> **DATASET RECORDS**:
# # # # # # #
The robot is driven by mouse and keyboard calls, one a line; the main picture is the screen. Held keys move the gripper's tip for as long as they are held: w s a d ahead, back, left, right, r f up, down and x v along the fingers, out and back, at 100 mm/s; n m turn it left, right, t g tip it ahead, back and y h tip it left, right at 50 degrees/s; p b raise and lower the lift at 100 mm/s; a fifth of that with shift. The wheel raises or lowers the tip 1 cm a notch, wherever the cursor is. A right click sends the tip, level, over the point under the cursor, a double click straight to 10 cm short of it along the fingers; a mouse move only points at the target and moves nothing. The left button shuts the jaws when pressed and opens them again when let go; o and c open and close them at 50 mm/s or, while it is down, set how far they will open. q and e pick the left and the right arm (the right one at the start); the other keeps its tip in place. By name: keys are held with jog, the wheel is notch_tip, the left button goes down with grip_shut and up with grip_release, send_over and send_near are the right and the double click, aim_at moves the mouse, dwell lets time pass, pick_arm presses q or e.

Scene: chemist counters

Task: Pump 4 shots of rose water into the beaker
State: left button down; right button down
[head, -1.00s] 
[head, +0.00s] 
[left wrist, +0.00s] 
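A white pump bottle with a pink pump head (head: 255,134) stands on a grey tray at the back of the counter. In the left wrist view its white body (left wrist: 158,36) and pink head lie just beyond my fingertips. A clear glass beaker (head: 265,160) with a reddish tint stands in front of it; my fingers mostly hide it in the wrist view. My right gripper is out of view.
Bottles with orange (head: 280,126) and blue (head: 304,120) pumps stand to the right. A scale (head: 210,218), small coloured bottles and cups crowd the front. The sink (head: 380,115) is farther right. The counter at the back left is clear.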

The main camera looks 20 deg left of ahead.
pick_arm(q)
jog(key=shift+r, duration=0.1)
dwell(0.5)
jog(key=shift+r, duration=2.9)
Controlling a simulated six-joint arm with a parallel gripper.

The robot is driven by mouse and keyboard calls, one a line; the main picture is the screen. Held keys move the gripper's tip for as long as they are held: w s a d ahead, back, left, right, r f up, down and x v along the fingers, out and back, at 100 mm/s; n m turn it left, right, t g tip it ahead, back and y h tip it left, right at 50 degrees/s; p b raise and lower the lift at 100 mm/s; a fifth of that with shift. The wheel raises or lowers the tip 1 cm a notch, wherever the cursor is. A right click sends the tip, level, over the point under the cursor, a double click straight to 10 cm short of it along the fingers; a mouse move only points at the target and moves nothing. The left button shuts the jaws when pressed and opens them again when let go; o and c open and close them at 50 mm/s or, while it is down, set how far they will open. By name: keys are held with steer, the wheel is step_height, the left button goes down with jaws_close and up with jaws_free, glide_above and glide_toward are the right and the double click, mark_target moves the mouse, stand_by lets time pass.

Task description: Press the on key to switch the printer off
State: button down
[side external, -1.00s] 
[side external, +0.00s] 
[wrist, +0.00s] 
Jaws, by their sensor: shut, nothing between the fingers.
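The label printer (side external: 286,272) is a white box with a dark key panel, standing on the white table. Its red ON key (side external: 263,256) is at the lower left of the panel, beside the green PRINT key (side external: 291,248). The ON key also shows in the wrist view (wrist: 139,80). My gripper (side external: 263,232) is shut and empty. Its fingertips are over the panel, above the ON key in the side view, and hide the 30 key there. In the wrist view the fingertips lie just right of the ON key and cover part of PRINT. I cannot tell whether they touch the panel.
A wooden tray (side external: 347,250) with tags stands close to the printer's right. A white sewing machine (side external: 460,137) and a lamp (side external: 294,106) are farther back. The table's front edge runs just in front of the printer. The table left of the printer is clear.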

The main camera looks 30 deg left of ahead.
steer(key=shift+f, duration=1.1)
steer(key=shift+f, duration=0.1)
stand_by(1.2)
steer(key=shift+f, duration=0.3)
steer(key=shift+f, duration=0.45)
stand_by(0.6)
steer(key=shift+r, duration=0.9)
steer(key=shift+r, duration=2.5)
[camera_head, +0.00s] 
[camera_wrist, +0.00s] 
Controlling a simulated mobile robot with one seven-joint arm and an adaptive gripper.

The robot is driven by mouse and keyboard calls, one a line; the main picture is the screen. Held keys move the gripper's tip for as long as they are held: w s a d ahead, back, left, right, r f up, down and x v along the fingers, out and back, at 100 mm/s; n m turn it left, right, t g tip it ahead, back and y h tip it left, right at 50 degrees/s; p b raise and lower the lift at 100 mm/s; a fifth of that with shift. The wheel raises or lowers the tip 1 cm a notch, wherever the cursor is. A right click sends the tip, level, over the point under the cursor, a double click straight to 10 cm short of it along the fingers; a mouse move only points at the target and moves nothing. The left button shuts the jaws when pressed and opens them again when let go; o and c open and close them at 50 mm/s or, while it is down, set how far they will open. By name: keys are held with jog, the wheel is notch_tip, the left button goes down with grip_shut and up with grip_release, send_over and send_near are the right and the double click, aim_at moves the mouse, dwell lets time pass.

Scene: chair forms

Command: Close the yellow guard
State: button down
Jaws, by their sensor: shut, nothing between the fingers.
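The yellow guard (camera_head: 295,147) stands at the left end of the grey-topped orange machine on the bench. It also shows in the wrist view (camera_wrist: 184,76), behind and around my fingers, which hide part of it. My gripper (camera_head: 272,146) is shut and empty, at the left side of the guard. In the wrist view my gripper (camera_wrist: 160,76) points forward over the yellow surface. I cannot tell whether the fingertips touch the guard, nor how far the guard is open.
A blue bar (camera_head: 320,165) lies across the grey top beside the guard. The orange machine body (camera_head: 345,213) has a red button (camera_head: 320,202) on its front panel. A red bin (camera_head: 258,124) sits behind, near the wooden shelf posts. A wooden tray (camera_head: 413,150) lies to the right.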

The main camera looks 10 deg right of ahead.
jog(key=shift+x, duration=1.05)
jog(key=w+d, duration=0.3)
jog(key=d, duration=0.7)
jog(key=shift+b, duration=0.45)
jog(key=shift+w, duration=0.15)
# # # # # # #
> **TO DO**:
Give again the lines from the one with "Task description: Press" to the one with "[wrist, +0.00s]", both lines included, exactly and with no other line.

> **CORRECT OUTPUT**:
Task description: Press the on key to switch the printer off
State: button down
[side external, -1.00s] 
[side external, +0.00s] 
[wrist, +0.00s] 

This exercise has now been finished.